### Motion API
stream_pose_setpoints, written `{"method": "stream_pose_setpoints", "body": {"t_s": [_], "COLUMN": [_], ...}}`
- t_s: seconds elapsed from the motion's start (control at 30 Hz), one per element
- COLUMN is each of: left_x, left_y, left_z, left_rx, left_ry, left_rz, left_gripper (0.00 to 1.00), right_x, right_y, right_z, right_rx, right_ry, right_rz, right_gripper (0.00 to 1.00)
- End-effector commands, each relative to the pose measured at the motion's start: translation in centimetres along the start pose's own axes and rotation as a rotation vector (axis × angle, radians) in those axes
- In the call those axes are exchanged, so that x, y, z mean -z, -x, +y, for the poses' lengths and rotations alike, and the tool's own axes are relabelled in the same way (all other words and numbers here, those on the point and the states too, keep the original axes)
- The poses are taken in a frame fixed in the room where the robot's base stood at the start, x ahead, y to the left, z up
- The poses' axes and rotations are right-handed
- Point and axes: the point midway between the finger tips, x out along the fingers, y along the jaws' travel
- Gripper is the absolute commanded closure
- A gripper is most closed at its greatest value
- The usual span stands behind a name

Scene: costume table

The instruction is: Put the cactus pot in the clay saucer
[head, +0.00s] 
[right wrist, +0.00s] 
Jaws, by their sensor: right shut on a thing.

#### WHAT IS NEEDED:
Reproduce all the data word for word.

#### FULL ANSWER:
### Motion API
stream_pose_setpoints, written `{"method": "stream_pose_setpoints", "body": {"t_s": [_], "COLUMN": [_], ...}}`
- t_s: seconds elapsed from the motion's start (control at 30 Hz), one per element
- COLUMN is each of: left_x, left_y, left_z, left_rx, left_ry, left_rz, left_gripper (0.00 to 1.00), right_x, right_y, right_z, right_rx, right_ry, right_rz, right_gripper (0.00 to 1.00)
- End-effector commands, each relative to the pose measured at the motion's start: translation in centimetres along the start pose's own axes and rotation as a rotation vector (axis × angle, radians) in those axes
- In the call those axes are exchanged, so that x, y, z mean -z, -x, +y, for the poses' lengths and rotations alike, and the tool's own axes are relabelled in the same way (all other words and numbers here, those on the point and the states too, keep the original axes)
- The poses are taken in a frame fixed in the room where the robot's base stood at the start, x ahead, y to the left, z up
- The poses' axes and rotations are right-handed
- Point and axes: the point midway between the finger tips, x out along the fingers, y along the jaws' travel
- Gripper is the absolute commanded closure
- A gripper is most closed at its greatest value
- The usual span stands behind a name

Scene: costume table

The instruction is: Put the cactus pot in the clay saucer
[head, +0.00s] 
[right wrist, +0.00s] 
Jaws, by their sensor: right shut on a thing.

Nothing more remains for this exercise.